» SET EXERCISE
Each record is to be transcribed exactly.

(Robot control records)

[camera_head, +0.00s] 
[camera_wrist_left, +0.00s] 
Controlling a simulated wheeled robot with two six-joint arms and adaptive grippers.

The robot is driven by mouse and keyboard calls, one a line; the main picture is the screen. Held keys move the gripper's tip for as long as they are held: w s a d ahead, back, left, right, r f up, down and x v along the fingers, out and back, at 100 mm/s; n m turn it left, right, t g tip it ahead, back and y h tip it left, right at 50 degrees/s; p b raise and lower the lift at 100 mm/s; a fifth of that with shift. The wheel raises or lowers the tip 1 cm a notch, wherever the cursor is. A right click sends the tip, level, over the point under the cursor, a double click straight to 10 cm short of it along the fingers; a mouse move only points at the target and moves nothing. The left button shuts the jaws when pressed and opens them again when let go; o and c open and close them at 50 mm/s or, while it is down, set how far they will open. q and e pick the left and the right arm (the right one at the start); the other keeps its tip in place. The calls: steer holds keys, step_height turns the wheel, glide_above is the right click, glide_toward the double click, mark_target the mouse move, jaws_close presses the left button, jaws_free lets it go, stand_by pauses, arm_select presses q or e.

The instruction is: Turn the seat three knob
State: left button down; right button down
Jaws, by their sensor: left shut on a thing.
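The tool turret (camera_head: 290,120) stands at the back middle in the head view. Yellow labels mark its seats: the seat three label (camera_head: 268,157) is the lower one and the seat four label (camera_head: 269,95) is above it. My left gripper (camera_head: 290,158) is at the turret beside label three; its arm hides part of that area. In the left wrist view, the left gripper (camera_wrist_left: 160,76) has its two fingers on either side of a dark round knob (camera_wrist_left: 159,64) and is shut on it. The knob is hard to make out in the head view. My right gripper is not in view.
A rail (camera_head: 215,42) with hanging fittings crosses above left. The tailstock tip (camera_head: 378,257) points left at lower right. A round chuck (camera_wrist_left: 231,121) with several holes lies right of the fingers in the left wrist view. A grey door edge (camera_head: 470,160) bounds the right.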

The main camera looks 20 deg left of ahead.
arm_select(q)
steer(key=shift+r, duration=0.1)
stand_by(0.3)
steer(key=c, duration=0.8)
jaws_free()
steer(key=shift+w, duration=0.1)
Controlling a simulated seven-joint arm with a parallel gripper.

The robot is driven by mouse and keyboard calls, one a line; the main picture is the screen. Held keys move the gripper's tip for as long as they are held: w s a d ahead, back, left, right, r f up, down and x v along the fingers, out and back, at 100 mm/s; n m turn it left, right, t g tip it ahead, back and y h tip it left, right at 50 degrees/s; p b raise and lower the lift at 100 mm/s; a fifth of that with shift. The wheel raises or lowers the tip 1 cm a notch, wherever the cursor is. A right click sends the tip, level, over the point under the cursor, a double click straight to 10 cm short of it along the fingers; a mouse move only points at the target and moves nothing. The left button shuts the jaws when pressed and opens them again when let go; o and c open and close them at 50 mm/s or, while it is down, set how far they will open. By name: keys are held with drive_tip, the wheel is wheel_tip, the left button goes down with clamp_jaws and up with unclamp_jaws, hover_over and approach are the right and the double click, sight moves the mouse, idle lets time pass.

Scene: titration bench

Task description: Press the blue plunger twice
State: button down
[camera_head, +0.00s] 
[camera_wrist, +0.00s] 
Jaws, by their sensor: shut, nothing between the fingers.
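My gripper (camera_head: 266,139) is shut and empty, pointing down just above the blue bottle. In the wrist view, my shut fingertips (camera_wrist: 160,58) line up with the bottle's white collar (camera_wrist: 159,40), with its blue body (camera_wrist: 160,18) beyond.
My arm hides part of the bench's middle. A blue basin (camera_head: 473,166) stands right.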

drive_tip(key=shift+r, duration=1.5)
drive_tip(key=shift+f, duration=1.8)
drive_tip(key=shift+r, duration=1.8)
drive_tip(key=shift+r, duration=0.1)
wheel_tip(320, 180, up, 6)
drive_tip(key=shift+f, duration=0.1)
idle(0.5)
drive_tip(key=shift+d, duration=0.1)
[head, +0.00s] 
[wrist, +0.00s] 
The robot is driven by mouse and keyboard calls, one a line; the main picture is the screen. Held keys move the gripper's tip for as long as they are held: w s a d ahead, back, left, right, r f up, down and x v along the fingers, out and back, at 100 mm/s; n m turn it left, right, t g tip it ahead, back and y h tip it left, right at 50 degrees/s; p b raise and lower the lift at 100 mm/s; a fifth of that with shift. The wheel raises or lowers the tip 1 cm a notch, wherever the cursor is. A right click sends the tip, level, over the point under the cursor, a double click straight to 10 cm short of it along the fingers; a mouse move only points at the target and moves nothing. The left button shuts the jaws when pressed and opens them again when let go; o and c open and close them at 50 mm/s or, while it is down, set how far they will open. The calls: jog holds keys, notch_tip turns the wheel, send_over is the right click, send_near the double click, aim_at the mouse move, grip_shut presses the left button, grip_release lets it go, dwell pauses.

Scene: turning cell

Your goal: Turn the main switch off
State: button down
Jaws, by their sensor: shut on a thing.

» ANSWER IN FULL
[camera_head, +0.00s] 
[camera_wrist_left, +0.00s] 
Controlling a simulated wheeled robot with two six-joint arms and adaptive grippers.

The robot is driven by mouse and keyboard calls, one a line; the main picture is the screen. Held keys move the gripper's tip for as long as they are held: w s a d ahead, back, left, right, r f up, down and x v along the fingers, out and back, at 100 mm/s; n m turn it left, right, t g tip it ahead, back and y h tip it left, right at 50 degrees/s; p b raise and lower the lift at 100 mm/s; a fifth of that with shift. The wheel raises or lowers the tip 1 cm a notch, wherever the cursor is. A right click sends the tip, level, over the point under the cursor, a double click straight to 10 cm short of it along the fingers; a mouse move only points at the target and moves nothing. The left button shuts the jaws when pressed and opens them again when let go; o and c open and close them at 50 mm/s or, while it is down, set how far they will open. q and e pick the left and the right arm (the right one at the start); the other keeps its tip in place. The calls: steer holds keys, step_height turns the wheel, glide_above is the right click, glide_toward the double click, mark_target the mouse move, jaws_close presses the left button, jaws_free lets it go, stand_by pauses, arm_select presses q or e.

The instruction is: Turn the seat three knob
State: left button down; right button down
Jaws, by their sensor: left shut on a thing.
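The tool turret (camera_head: 290,120) stands at the back middle in the head view. Yellow labels mark its seats: the seat three label (camera_head: 268,157) is the lower one and the seat four label (camera_head: 269,95) is above it. My left gripper (camera_head: 290,158) is at the turret beside label three; its arm hides part of that area. In the left wrist view, the left gripper (camera_wrist_left: 160,76) has its two fingers on either side of a dark round knob (camera_wrist_left: 159,64) and is shut on it. The knob is hard to make out in the head view. My right gripper is not in view.
A rail (camera_head: 215,42) with hanging fittings crosses above left. The tailstock tip (camera_head: 378,257) points left at lower right. A round chuck (camera_wrist_left: 231,121) with several holes lies right of the fingers in the left wrist view. A grey door edge (camera_head: 470,160) bounds the right.

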The main camera looks 20 deg left of ahead.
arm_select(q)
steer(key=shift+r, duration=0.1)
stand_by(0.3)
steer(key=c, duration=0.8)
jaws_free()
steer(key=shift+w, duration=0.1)
Controlling a simulated seven-joint arm with a parallel gripper.

The robot is driven by mouse and keyboard calls, one a line; the main picture is the screen. Held keys move the gripper's tip for as long as they are held: w s a d ahead, back, left, right, r f up, down and x v along the fingers, out and back, at 100 mm/s; n m turn it left, right, t g tip it ahead, back and y h tip it left, right at 50 degrees/s; p b raise and lower the lift at 100 mm/s; a fifth of that with shift. The wheel raises or lowers the tip 1 cm a notch, wherever the cursor is. A right click sends the tip, level, over the point under the cursor, a double click straight to 10 cm short of it along the fingers; a mouse move only points at the target and moves nothing. The left button shuts the jaws when pressed and opens them again when let go; o and c open and close them at 50 mm/s or, while it is down, set how far they will open. By name: keys are held with drive_tip, the wheel is wheel_tip, the left button goes down with clamp_jaws and up with unclamp_jaws, hover_over and approach are the right and the double click, sight moves the mouse, idle lets time pass.

Scene: titration bench

Task description: Press the blue plunger twice
State: button down
[camera_head, +0.00s] 
[camera_wrist, +0.00s] 
Jaws, by their sensor: shut, nothing between the fingers.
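My gripper (camera_head: 266,139) is shut and empty, pointing down just above the blue bottle. In the wrist view, my shut fingertips (camera_wrist: 160,58) line up with the bottle's white collar (camera_wrist: 159,40), with its blue body (camera_wrist: 160,18) beyond.
My arm hides part of the bench's middle. A blue basin (camera_head: 473,166) stands right.

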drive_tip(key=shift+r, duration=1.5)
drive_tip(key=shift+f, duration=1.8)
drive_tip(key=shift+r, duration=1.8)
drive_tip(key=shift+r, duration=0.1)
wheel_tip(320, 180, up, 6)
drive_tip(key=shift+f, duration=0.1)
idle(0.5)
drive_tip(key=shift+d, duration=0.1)
[head, +0.00s] 
[wrist, +0.00s] 
The robot is driven by mouse and keyboard calls, one a line; the main picture is the screen. Held keys move the gripper's tip for as long as they are held: w s a d ahead, back, left, right, r f up, down and x v along the fingers, out and back, at 100 mm/s; n m turn it left, right, t g tip it ahead, back and y h tip it left, right at 50 degrees/s; p b raise and lower the lift at 100 mm/s; a fifth of that with shift. The wheel raises or lowers the tip 1 cm a notch, wherever the cursor is. A right click sends the tip, level, over the point under the cursor, a double click straight to 10 cm short of it along the fingers; a mouse move only points at the target and moves nothing. The left button shuts the jaws when pressed and opens them again when let go; o and c open and close them at 50 mm/s or, while it is down, set how far they will open. The calls: jog holds keys, notch_tip turns the wheel, send_over is the right click, send_near the double click, aim_at the mouse move, grip_shut presses the left button, grip_release lets it go, dwell pauses.

Scene: turning cell

Your goal: Turn the main switch off
State: button down
Jaws, by their sensor: shut on a thing.

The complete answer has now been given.